Monday, June 29, 2009

Delighted with Peter Morales's election win

Over the weekend, the Unitarian Universalist Association elected a new president. Peter Morales — a latecomer to the UU ministry and a former newspaper publisher — was elected with about 58% of the vote. It was the first UUA election in which absentee ballots were cast, and I was happy to cast one of my congregation’s. (The UUA is an organization of congregations, not of individuals; this was specifically established at one point in our history.)

At the end of the General Assembly at which he was elected, President Morales (the UUA’s first Latino president) presided over his first board meeting. Notes from the meeting have appeared on many blogs, and it seems that relations were a little stilted. I’m not operating with any inside info here, but UUA Convener Gini Courter, who was reelected herself, endorsed Morales’s opponent Rev. Laurel Hallman, the favorite of many who might be perceived as an east coast establishment within UUism.

I am sure that the Hallman endorsers will deny that there is an east coast establishment inside the UUA. When I moved to New York from Ohio and San Francisco more than thirty years ago, I could see (and feel!) a real difference in Unitarianism in the east. And that’s not mentioning New England, which is even more different. There are sound historical reasons for these differences and it doesn’t do right by our history to pretend they aren’t there, even though congregations in the far west are just as likely to be in the eastern tradition as they are in the midwestern.* Incidentally, nobody including me is painting this as a sectional upset or anything like that.

I supported Morales precisely because he was out of the mold. The two candidates did not have opposing visions, but their emphases were very different from each other. It seemed to me beforehand that we would be defining our history to date — especially late 20th century events — by the choice made in this election. At left: Peter Morales as a Knight International Press Fellow in Peru.

Peter Morales won my heart with a speech he made in 2006, describing a study reported in the American Sociological Review a year earlier. I will spare you the numbers, but the point was that between 1985 and 2005, Americans lost relationships. That is, they went from having three people to whom they felt they could confide close personal matters, to having less than one. The sociologists doing the study were so shocked by the results that they didn’t publish for a long time, while they reexamined their data.

Or, in Peter Morales’s own words: Hear the cry of pain in these numbers. This study reveals a level of human isolation that is unprecedented in American life — and perhaps unprecedented in human history. Americans are lonelier than they have ever been. The close friendships that are so essential to us are being eroded at a frightening rate. One in four Americans has no close personal relationship at all. Zero.

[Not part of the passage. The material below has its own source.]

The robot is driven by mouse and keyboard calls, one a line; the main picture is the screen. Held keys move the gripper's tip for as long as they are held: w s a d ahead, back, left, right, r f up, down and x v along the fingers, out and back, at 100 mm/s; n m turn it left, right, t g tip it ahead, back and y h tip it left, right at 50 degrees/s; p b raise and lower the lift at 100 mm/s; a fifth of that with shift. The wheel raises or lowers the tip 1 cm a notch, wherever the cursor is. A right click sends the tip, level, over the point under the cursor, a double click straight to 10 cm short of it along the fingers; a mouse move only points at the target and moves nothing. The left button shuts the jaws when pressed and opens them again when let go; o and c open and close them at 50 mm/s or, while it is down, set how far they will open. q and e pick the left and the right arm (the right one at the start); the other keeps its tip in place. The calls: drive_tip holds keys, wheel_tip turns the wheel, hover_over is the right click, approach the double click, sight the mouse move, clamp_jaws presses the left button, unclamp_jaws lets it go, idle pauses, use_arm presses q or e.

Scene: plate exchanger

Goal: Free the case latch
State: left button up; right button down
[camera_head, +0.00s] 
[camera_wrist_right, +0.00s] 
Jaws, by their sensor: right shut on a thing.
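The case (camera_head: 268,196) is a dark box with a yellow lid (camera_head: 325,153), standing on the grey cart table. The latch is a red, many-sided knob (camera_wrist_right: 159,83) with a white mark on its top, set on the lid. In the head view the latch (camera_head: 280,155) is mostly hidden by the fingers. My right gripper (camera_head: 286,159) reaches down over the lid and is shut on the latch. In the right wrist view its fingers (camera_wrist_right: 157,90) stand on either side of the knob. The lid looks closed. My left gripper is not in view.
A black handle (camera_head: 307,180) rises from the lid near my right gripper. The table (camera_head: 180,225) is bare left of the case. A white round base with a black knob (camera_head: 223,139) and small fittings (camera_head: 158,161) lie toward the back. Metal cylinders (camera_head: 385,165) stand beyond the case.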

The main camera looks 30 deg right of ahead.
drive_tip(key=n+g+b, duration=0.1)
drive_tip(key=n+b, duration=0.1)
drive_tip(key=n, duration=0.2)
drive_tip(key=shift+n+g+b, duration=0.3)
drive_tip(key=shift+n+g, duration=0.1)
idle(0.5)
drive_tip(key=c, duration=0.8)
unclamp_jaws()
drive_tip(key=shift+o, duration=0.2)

At the risk of tedium, I will continue quoting. Let me throw just one more statistic at you. At the end of the Second World War about half of all American households had three generations in them. … Today there are almost no three generation households left. The two or three percent of multi-generational households that exist are almost all poor recent immigrants. … Today, one out of four households in American is a single person household. Let me say that again. One quarter of American addresses today has only one person living there. …You and I are relational creatures. We become fully human in a network of relationships. We desperately long to belong. We need community the way we need food and shelter [but]... we have created a society that systematically rips apart human relationships. Yet our need for deep relationship never goes away. Above, standing at left: Seminarian Morales with other members of LUUNA, the Latino/a UU Networking Association.

This oppressive and painful reality presses in on me no matter which of my most important hats I wear. As myself growing older, as the mother of an only child, as a student in ministry, and as an elected official, this social reality is terrible. And the future of today’s reality is even worse. I don’t believe people evolved to live the way Americans do now, and the longer I see myself as a person preparing for ministry, the worse the issue appears.

Peter Morales saw that study and he knew, from his own life and ministry, that it told a real truth. He’s within a very Anglo tradition, yet he comes to it from outside that tradition, which is perhaps why he can see it so clearly. He sees UUs as having good news and wants to lead us to a greater understanding of what we’ve lost, where we can take ourselves, and who we can be for people who need us.

*Mark Harris of Watertown, my UU history prof, told me that one defining characteristic can be that eastern congregations have communion sets. Communion sets! As an Ohioan, I was shocked.